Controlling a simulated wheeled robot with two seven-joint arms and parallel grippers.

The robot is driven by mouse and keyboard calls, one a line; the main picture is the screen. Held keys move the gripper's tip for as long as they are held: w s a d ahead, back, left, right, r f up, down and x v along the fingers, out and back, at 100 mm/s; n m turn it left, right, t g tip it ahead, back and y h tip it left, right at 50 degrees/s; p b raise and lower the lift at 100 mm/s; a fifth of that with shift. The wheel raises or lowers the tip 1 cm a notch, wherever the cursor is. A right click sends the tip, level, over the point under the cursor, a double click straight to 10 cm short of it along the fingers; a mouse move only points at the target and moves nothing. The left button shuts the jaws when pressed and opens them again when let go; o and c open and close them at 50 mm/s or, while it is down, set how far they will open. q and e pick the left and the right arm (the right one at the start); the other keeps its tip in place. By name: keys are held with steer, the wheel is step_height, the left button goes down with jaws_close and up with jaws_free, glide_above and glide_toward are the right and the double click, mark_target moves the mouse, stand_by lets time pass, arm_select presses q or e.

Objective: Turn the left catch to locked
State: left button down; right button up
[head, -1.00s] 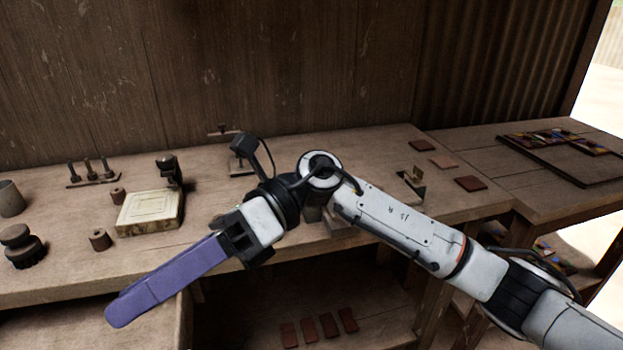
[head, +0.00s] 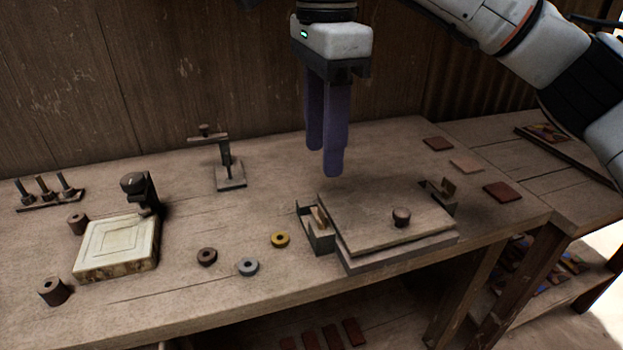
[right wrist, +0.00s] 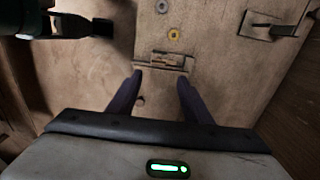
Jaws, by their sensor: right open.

++++++++

▸ **TASK BRIEF**
Restate the data above word for word. Do not include the images.

▸ **ANSWER FOR THE TASK**
Controlling a simulated wheeled robot with two seven-joint arms and parallel grippers.

The robot is driven by mouse and keyboard calls, one a line; the main picture is the screen. Held keys move the gripper's tip for as long as they are held: w s a d ahead, back, left, right, r f up, down and x v along the fingers, out and back, at 100 mm/s; n m turn it left, right, t g tip it ahead, back and y h tip it left, right at 50 degrees/s; p b raise and lower the lift at 100 mm/s; a fifth of that with shift. The wheel raises or lowers the tip 1 cm a notch, wherever the cursor is. A right click sends the tip, level, over the point under the cursor, a double click straight to 10 cm short of it along the fingers; a mouse move only points at the target and moves nothing. The left button shuts the jaws when pressed and opens them again when let go; o and c open and close them at 50 mm/s or, while it is down, set how far they will open. q and e pick the left and the right arm (the right one at the start); the other keeps its tip in place. By name: keys are held with steer, the wheel is step_height, the left button goes down with jaws_close and up with jaws_free, glide_above and glide_toward are the right and the double click, mark_target moves the mouse, stand_by lets time pass, arm_select presses q or e.

Objective: Turn the left catch to locked
State: left button down; right button up
[head, -1.00s] 
[head, +0.00s] 
[right wrist, +0.00s] 
Jaws, by their sensor: right open.

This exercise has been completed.